In the closing seconds of the game, with the result well-salted in favor of the home team, Brault received a pass at the top of the key and drove his defender far back into the paint. The little-used guard, who had only played in nine games and scored two points all year, lifted off from the floor, flew through the air towards the hoop. He held the ball alight for what seemed to be one complete revolition of the earth, then softly deposited the orb cleanly into the basket. The whistle blew, and the crowd erupted.

"Hoo! Ahh!" the proud father exclaimed through cupped hands. "Hoo! Ahh!"

But then, the unthinkable. The referee stepped out towards center court, repeatedly moved his hands lengthwise to wave off the two points. He placed one hand behind his head and pointed towards the other basket. Offensive foul.

No! No! The crowd was furious, and the displeasure of several thousand fans rained down on the court.

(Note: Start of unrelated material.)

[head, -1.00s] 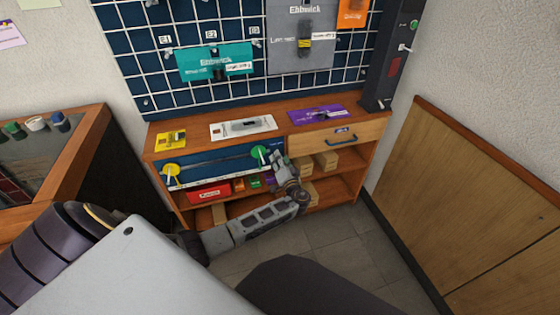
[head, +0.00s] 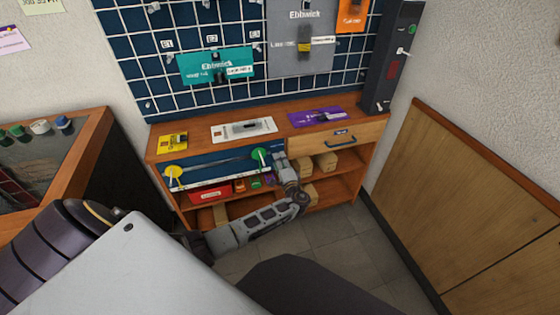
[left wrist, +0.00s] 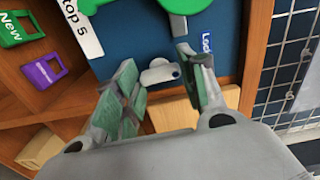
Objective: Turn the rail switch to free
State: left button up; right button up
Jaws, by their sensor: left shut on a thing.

In a moment of sheer pettiness, the Patriot League officiating crew had snatched away and erased a memory from a young economics major from York, Maine - a beautiful moment that would have lasted a lifetime.

"They stole that from him!" I cried out to him over the din. "They stole that!"

"I know," he said.

But there was no sadness in his voice - his face was fixed in that same beaming, proud smile. After the final three ticks drained away and the crowd dispersed into the cold Worcester afternoon, Mr. Brault sat there alone in the wooden bleachers, gazing up at the rafters. As he clutched Dan's Senior Day plaque in his arms, he soaked it all in.